One thing is for sure, Rome: Total War has rock-solid staying power.  Almost four months since its initial release, I’m still playing it.  Whether it’s jumping into the campaign or tackling one of the historical encounters (again) it’s a game I can’t seem to give up (even with constant haranguing from AE’s President and Master Supreme to get the review in, “Now!”).


rome total war review          rome total war review


Rome: Total War (RTW) is set during the time of the Roman Republic and at the start of the main campaign you choose one of three Roman families.  There’s really no difference between the families but their starting points are different.  My first run-through I chose the Julii because they have to do battle with the Gauls.  A childhood filled with reading Asterix comics had fully convinced me I would have to match wits with the super-powered Gauls and face-off with the formidable Obelix.  Initially I was disappointed that Asterix and Obelix are absent, but I soon came to appreciate the more realistic bent of RTW.

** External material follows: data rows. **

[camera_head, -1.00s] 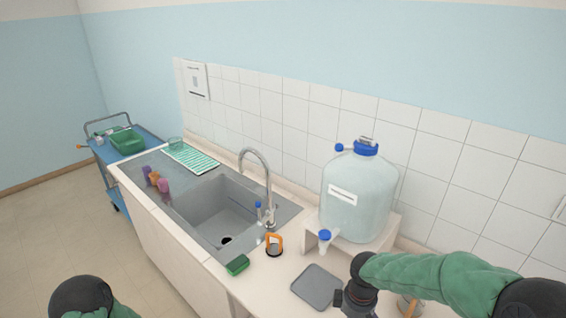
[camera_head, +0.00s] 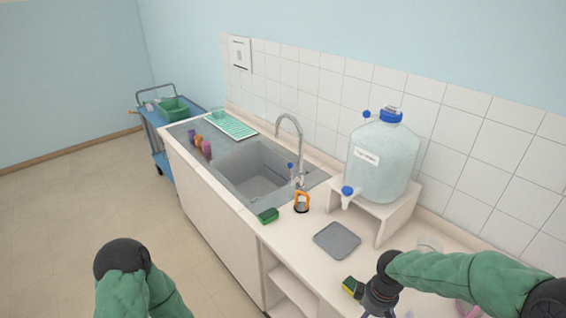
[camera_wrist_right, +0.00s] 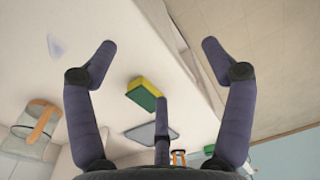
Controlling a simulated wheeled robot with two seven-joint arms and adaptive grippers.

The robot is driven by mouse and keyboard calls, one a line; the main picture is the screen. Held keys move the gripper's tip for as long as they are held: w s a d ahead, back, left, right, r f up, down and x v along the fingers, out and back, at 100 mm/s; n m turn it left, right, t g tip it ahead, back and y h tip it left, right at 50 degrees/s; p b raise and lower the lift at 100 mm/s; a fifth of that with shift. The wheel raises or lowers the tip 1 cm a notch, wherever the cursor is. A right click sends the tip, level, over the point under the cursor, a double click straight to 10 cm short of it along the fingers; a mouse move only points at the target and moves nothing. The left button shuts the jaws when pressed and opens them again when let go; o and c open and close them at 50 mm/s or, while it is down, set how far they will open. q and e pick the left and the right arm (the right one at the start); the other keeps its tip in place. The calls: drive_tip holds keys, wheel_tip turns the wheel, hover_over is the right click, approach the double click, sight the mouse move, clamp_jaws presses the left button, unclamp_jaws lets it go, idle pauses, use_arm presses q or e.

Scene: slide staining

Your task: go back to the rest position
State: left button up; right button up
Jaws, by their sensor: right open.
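My right gripper (camera_wrist_right: 160,47) is open in the right wrist view, its fingers spread with nothing between the tips. In the head view my right gripper (camera_head: 379,302) is at the bottom right, over the counter and in front of the grey square mat. A yellow and green sponge (camera_wrist_right: 145,94) lies on the counter; it also shows beside the gripper in the head view (camera_head: 352,287). My left arm (camera_head: 125,275) shows at the bottom left of the head view, over the floor; its gripper is out of the picture.
The counter holds the grey mat (camera_head: 337,240), a green sponge (camera_head: 268,215), an orange-handled item (camera_head: 302,202) and a large water carboy (camera_head: 382,158) on a white stand (camera_head: 400,213). The sink (camera_head: 255,172) is left of them. A blue cart (camera_head: 155,118) stands beyond. Floor at left is clear.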

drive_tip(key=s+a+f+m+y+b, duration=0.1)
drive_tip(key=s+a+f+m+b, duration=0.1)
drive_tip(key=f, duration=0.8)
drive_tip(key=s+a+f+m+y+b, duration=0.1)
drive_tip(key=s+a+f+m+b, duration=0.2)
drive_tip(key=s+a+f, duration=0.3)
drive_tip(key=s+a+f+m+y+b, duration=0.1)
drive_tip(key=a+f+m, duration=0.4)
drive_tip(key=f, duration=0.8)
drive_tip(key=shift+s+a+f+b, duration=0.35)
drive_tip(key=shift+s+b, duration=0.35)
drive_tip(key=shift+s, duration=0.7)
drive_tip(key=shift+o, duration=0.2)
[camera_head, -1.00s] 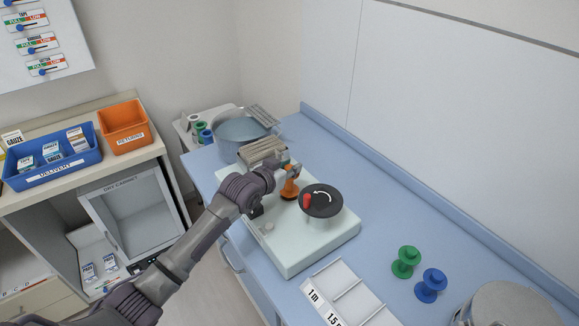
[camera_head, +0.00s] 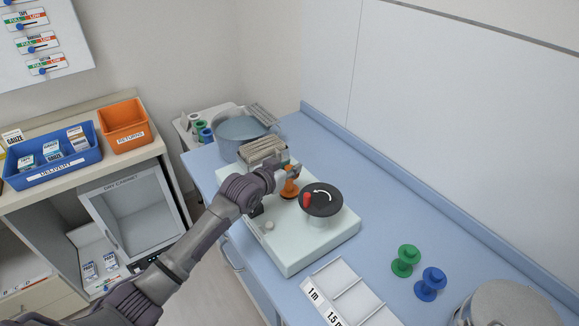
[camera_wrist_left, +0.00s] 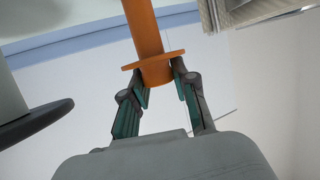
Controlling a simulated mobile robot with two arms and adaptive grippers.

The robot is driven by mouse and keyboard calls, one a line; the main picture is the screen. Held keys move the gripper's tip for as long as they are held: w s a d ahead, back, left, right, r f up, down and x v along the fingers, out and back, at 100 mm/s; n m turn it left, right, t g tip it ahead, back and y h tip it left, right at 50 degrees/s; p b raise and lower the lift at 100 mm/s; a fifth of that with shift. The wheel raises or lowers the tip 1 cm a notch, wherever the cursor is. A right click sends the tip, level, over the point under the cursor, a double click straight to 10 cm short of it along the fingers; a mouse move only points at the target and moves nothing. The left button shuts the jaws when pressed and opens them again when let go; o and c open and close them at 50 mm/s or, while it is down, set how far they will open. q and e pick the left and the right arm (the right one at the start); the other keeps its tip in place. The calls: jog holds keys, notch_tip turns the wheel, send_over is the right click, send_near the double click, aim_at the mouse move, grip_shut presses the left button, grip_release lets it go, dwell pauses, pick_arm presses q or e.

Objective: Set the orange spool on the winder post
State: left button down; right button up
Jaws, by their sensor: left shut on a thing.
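The orange spool (camera_head: 290,188) is upright over the pale winder, beside its black crank disc (camera_head: 322,199) with a red knob. My left gripper (camera_head: 287,170) is shut on the spool's upper end. In the left wrist view, the two fingers (camera_wrist_left: 158,82) close around the short end of the spool (camera_wrist_left: 147,35) beyond its flange. The winder's pale base (camera_head: 298,258) sits on the blue counter. The winder post is not visible, and I cannot tell whether the spool is around it or just above it. My right gripper is not in view.
A green spool (camera_head: 405,261) and a blue spool (camera_head: 430,285) stand on the counter (camera_head: 385,225) at the right. A white divided tray (camera_head: 345,283) lies in front of the winder. A grey basin (camera_head: 240,133) stands behind it. The counter along the wall is clear.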

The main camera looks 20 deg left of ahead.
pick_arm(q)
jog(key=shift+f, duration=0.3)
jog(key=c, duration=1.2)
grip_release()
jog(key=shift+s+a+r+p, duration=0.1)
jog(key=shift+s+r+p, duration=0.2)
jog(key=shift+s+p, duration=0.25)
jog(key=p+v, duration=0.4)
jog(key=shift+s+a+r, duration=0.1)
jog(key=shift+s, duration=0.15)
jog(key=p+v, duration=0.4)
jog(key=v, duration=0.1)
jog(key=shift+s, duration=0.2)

There are two distinct entities found in RTW: city building and combat.  Even thought they are distinct they are entirely and intrinsically intertwined.  If the cities are being managed effectively, you’ll often have an easier time on the battlefield.  It works the other way as well – do poorly on the battlefield and city management becomes more difficult (or at least frustrating).  RTW relies on family (this is Italy after all) as only they can serve as generals.  This is where RTW role-playing elements come into play.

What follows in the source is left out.